What is the practical meaning of probability vectors?

Question

I have been reading a lot about probability vectors, as a part of "Introduction to Probability" course. Now, whenever it was mentioned, it was defined theoretically as a vector whose entries add up to 1 (and are not negative.). Additional or other properties described were too ambiguous or complex for me. Sources in my own language haven't made it clear either. My educatively guessed notion of that would be: The probability vector $(a_1,a_2,...,a_n)$ in a space $\Omega=\{A_1,...,A_n\}$ represents an initial state in which $p(A_i)=a_i$. In particular, a stationary stationary probability vector is an initial state that will not be affected by multiplication by any power of the respective stochastic matrix.
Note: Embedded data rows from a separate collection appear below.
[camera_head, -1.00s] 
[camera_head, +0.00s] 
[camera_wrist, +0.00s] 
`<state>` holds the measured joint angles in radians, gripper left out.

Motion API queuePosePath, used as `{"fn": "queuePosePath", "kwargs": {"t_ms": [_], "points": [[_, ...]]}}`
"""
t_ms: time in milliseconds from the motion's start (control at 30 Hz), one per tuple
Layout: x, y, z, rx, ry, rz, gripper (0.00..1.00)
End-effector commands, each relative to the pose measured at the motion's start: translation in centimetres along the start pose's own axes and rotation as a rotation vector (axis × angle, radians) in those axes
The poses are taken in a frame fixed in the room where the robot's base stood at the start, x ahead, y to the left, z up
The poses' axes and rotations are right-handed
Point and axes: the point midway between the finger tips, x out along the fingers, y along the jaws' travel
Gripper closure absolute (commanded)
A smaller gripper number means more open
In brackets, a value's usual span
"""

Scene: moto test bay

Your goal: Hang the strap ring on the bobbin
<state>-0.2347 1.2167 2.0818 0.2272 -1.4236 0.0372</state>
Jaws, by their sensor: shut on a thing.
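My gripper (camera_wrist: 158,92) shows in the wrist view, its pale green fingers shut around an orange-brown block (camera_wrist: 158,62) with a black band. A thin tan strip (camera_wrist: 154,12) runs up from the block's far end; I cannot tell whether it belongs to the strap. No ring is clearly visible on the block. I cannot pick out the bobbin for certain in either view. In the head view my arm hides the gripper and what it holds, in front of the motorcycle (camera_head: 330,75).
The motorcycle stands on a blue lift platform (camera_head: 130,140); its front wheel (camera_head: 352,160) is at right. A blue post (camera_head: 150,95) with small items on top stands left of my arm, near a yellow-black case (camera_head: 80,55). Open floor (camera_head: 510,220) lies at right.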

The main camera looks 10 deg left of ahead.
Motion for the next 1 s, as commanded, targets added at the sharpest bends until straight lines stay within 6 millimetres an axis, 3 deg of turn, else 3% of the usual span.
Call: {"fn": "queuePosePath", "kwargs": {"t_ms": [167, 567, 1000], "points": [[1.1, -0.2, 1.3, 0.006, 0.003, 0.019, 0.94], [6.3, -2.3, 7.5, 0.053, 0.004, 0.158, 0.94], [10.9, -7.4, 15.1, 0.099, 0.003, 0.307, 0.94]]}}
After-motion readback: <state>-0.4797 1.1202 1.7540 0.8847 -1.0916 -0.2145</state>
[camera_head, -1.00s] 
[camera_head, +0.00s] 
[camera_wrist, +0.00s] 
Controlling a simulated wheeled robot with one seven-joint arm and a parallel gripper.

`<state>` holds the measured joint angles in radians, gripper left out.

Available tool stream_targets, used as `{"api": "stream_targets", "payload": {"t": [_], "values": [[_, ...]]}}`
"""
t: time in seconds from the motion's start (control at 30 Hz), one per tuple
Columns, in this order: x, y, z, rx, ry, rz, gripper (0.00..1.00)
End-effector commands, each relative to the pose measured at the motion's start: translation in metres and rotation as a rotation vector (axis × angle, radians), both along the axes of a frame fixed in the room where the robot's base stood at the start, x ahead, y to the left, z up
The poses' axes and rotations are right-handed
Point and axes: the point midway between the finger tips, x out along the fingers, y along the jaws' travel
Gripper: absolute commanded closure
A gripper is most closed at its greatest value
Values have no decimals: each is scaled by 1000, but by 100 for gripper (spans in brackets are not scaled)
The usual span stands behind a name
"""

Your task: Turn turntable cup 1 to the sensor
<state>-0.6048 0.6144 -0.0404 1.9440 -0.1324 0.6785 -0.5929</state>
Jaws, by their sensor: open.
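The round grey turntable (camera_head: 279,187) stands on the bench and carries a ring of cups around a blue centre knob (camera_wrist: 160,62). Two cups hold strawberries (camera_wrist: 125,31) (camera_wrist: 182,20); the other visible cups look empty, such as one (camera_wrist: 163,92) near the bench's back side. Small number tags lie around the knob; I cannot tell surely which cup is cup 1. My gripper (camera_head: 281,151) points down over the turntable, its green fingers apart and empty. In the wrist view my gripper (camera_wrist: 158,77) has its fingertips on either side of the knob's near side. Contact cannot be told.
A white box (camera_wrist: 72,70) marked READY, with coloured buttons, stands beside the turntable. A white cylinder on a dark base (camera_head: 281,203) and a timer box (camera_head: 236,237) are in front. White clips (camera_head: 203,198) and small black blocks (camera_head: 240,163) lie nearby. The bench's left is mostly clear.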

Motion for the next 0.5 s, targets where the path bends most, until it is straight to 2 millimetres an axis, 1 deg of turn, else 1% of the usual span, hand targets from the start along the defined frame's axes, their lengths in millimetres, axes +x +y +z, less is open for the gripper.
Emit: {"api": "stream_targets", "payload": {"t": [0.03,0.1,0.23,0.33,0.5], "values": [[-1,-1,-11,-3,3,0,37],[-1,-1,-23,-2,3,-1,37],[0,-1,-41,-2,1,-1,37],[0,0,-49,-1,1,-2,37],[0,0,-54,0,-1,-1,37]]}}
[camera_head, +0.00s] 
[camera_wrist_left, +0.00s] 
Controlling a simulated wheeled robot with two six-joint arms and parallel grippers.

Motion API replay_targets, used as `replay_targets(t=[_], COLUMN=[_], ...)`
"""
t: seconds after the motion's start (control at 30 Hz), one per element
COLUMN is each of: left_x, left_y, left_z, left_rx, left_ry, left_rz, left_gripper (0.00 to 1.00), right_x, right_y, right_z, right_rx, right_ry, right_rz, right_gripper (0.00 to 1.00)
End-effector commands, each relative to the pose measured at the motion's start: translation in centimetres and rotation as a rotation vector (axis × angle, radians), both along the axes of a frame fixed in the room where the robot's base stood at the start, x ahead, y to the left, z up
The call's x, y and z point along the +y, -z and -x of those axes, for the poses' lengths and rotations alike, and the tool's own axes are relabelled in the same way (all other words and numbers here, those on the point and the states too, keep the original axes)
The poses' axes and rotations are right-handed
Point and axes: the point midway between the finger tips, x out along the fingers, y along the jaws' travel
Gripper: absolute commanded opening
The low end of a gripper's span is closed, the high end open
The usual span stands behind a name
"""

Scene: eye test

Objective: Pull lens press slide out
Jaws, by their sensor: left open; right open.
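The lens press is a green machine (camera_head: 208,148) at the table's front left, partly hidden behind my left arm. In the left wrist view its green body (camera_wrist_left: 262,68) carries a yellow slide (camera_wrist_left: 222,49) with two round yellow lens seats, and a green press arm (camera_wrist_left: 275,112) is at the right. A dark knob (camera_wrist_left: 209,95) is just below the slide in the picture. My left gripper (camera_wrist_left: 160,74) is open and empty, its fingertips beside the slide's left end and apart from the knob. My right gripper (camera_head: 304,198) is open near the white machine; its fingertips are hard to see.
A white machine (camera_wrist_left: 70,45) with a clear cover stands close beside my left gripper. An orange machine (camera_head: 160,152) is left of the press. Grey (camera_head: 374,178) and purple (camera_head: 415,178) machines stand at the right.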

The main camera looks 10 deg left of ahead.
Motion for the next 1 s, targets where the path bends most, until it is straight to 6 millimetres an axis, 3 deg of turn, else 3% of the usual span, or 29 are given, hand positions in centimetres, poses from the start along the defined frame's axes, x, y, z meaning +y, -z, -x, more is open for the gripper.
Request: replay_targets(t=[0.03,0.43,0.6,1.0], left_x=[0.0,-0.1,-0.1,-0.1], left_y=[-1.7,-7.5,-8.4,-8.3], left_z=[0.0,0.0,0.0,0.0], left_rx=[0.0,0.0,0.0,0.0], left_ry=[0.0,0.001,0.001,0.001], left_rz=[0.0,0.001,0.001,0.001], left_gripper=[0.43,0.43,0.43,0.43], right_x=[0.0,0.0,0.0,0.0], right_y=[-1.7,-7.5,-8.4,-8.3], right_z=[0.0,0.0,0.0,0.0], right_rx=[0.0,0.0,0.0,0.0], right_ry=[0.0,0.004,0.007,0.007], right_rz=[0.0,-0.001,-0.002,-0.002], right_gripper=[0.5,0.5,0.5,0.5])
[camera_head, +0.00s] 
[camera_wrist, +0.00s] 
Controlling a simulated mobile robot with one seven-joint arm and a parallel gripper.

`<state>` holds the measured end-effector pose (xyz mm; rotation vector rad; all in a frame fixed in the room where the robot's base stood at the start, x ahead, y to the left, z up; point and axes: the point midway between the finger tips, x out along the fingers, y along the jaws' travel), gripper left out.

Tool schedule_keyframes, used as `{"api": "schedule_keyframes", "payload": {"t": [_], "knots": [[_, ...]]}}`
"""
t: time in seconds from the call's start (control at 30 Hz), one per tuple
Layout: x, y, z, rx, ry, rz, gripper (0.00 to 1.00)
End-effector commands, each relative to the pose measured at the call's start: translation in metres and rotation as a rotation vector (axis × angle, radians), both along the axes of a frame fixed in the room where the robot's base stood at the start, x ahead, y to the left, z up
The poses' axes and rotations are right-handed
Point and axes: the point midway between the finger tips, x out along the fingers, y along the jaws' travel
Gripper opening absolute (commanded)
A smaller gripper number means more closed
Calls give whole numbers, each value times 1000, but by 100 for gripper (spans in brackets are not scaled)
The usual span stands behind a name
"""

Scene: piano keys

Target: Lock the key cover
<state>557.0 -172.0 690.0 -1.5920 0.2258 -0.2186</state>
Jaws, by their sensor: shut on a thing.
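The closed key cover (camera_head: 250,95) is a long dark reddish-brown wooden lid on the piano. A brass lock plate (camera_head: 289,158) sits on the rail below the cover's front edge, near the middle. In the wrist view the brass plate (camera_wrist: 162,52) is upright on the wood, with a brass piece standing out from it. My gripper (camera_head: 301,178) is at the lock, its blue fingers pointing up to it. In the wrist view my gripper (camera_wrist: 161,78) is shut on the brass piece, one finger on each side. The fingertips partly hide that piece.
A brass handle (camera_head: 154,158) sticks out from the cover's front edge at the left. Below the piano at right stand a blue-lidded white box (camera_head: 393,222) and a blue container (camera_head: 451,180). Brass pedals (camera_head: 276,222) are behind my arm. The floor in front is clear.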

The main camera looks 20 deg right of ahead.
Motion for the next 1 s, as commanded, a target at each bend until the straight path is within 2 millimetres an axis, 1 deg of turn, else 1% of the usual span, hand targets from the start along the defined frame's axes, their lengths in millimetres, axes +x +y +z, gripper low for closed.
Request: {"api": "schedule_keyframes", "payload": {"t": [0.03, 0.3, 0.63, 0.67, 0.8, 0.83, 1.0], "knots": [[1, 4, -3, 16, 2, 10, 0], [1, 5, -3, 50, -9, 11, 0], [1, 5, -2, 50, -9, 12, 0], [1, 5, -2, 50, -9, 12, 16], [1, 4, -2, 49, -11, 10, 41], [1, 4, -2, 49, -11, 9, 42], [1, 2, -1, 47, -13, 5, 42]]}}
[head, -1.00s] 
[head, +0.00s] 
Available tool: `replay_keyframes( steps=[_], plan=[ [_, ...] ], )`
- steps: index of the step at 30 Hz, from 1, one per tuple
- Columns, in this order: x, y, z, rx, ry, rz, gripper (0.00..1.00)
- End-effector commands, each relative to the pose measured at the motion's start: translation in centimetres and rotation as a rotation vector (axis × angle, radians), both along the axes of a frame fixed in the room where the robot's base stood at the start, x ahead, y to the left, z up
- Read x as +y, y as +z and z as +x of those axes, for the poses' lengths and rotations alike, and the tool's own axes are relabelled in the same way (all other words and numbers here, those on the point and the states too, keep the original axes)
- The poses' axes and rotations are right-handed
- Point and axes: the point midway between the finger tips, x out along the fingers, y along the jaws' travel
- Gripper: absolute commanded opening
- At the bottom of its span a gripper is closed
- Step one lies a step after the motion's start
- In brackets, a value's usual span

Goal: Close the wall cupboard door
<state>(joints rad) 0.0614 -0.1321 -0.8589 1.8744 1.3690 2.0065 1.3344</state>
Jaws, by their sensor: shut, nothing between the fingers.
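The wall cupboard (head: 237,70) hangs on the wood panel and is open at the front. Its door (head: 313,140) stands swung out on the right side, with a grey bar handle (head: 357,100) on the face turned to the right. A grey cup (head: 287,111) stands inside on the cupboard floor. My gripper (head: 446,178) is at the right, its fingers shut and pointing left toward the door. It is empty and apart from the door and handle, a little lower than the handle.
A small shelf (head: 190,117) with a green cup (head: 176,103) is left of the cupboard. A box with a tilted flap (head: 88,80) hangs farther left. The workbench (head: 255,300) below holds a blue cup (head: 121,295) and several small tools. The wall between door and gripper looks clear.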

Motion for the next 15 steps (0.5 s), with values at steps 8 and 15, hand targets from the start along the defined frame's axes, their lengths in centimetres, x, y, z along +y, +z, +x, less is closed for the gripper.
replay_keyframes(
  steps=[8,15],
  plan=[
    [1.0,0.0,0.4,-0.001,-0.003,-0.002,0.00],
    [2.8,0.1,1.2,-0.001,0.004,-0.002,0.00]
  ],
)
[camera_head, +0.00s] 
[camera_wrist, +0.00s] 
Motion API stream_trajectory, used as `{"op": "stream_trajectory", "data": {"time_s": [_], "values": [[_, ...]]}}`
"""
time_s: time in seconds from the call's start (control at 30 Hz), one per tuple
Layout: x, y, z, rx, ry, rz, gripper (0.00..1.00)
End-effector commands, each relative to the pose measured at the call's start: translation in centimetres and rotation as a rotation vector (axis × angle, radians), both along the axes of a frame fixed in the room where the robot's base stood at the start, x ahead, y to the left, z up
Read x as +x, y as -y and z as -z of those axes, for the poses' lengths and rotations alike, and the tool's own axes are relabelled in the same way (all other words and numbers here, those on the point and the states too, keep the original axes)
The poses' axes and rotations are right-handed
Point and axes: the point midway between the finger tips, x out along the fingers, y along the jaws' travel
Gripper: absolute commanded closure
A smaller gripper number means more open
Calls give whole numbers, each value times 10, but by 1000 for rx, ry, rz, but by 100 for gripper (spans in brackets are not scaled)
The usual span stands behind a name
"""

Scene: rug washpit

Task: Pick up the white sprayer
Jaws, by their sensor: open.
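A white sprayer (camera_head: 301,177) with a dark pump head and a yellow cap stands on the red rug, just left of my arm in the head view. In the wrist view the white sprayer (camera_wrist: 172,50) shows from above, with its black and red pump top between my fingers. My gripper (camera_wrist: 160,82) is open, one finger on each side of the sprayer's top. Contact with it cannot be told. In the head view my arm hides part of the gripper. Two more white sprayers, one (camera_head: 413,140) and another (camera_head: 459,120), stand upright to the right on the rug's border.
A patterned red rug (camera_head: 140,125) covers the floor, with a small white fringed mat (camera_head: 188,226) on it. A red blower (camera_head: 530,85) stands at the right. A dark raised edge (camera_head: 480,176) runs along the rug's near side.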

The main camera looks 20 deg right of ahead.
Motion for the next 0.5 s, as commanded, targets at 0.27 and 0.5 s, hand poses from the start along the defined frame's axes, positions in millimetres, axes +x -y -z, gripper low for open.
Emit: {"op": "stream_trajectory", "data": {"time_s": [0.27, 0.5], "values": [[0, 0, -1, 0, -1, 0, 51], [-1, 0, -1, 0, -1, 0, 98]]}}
Is what I said correct or close? If it isn't, what does the vector stand for? When looking at solutions, the solver reads all sort of things into the vectors they examine or arrive at, and I can't possibly know why, for they wouldn't go over the definitions or basic theorems which they consider an obvious truth. I would appreciate your help.

Answer 1

That's correct. Some comments:

• This notion is not attached to stochastic processes. You can use a probability vector to represent a discrete distribution in a context which involves no time dependence.
• In general we measure the probabilities of events, which are subsets of the sample space, rather than elements of the sample space. Traditionally we name events with capital letters. So it would be a bit better to say $\Omega = \{ b_1,\dots,b_n \}$ and $P(\{ b_i \})=a_i$.